4) Conservatives vs. liberals: Here the LCMS joins Southern Baptists, non-denominationals, Catholics, and Orthodox, and so on as just another component in the big pro-life, traditional family church movement.
As moral issues pull the liturgical bodies apart, 3) is being replaced by the updated:

5) "Traditionalists" (i.e. pro-life, "sex-has-rules" liturgicals) vs. liberals (in morals or liturgy): This is a lot like 4, but aesthetically more like 3: chant vs. praise songs; city vs. suburbs; crunchy vs. mainstream.

6) Orthodox vs. heterodox. This is the hard-core confessionals' Sinn Fein-style program: "Ourselves alone!" The Christian world is divided into real Lutherans and everyone else

7) Real churches (Catholic and Orthodox) vs. "ecclesial bodies" (everyone else). You'd think no Lutheran would actually support this, but Josh Strodtbeck's "excommunicated Catholic" idea seems to embrace this very identity.
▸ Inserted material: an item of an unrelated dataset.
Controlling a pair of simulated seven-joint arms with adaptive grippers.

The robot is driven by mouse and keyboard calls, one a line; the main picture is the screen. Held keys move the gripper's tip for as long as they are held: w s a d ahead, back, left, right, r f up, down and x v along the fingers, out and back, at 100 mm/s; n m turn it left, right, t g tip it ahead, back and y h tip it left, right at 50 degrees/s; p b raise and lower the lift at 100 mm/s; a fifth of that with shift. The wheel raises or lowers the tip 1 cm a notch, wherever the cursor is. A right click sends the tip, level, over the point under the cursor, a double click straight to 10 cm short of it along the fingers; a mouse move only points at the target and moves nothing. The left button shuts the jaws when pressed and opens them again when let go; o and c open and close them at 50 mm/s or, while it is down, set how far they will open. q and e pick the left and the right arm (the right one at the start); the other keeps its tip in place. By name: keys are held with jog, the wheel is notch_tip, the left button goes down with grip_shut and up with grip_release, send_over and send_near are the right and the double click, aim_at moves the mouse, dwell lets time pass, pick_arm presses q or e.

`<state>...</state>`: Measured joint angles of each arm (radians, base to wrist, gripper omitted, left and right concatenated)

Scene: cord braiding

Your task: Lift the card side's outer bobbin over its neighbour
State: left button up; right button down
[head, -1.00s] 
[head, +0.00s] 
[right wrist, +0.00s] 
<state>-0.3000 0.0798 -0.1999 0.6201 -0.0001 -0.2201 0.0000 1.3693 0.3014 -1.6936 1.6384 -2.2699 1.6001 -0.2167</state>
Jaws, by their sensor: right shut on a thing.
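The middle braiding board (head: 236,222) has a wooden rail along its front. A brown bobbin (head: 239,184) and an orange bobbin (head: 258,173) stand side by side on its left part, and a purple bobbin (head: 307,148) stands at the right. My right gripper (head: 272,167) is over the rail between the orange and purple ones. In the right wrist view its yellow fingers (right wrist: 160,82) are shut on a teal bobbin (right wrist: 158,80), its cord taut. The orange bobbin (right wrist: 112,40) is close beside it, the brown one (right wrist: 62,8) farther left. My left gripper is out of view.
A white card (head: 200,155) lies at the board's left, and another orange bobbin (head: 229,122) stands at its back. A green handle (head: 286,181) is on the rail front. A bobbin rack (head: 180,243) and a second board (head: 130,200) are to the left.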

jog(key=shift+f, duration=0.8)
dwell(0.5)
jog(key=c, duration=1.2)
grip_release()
II. Two of the "Strategize first, then rumble!" schemes:

1) The Conservative Reformation: In Charles Porterfield Krauth's version of the via media ("middle way") idea, Lutherans are the conservative reformation, other Protestants are the radical reformation, and the Catholics are the unreformed reactionaries. Confessional Lutherans should displace the Episcopalians as the real standard bearer of the conservative Reformation, assert leadership over the rest of the Protestant world, and then lead it to victory over Rome. Say what you will about this scheme, it is the only one ever offered to give Lutheranism some kind of actual distinctive role in world Christianity.

2) The Luthodox strategy: in this one, it is assumed that only "liturgical" "real presence" Christians count. In it, there are three bodies: Catholic, Lutheran, and Orthodox. The strategy is, Lutherans and Orthodox ally as the non-Papist, small-c catholics. This is a significant presence in the LCMS intelligentsia, and will probably remain so, unless and until its advocates convert to Orthodoxy.

III. Some "learn to live with each other" schemes:

1) The old American denominationalism in its Indiana version: Episcopalians, Presbyterians, Lutherans, Methodists; or Missouri version: Episcopalians, Catholics, Lutherans, Baptists; or its Wisconsin version: Episcopalians, Catholics, Lutherans, Methodists.

2) My (on occasion) scheme of the four major theologies: Orthodox, Catholic, (Augsburg) Evangelical, Reformed.

You may wonder why the "evangelical catholic" terminology, ever-popular in intellectual circles, doesn't show up here. That's because I think it's more a slogan than a viewpoint or strategy. It is used alike by those who as "liturgicals" want to rumble with "generic American Christianity," by "traditionalists" defining themselves against those who have given in to modernity, by Luthodox who want an alliance with Constantinople, and even by "Ourselves alone"-ers who see themselves as the only real evangelical body and the only real catholic one.

The most interesting conclusion is that: people like to rumble. The dualistic, the rights vs the wrongs schemes are definitely the most common. In contrast strategizing or let it be schemes are much less popular. At least, that is, in the blogging world -- probably III.1 is the biggest in the pews. Those who want to rumble "off-line" are probably mostly into I.2 and I.4, with I.6 a distant third.